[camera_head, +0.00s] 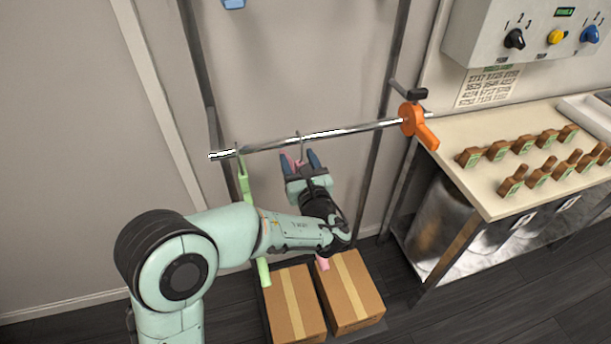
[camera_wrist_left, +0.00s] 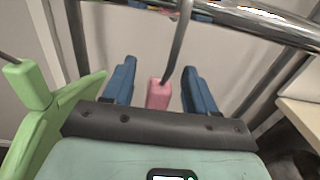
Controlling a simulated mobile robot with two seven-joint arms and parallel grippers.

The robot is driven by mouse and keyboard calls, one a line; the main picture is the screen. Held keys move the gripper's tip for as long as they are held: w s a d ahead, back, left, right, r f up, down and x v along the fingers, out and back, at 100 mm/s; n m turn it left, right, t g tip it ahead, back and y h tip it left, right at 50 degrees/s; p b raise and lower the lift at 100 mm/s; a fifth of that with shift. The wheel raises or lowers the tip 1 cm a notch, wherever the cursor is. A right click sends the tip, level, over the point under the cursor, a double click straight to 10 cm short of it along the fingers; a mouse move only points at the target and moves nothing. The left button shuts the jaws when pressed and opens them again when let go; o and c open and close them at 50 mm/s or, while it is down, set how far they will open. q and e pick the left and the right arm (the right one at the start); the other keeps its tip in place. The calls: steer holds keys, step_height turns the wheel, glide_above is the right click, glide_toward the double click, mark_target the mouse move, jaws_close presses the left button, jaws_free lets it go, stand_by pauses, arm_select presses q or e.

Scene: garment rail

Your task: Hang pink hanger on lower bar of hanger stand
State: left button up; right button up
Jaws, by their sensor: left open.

§ Directions: Give again only the lines starting at the one that contains "State: left button up; right button up" and running to the end of the data.

§ Written response:
State: left button up; right button up
Jaws, by their sensor: left open.

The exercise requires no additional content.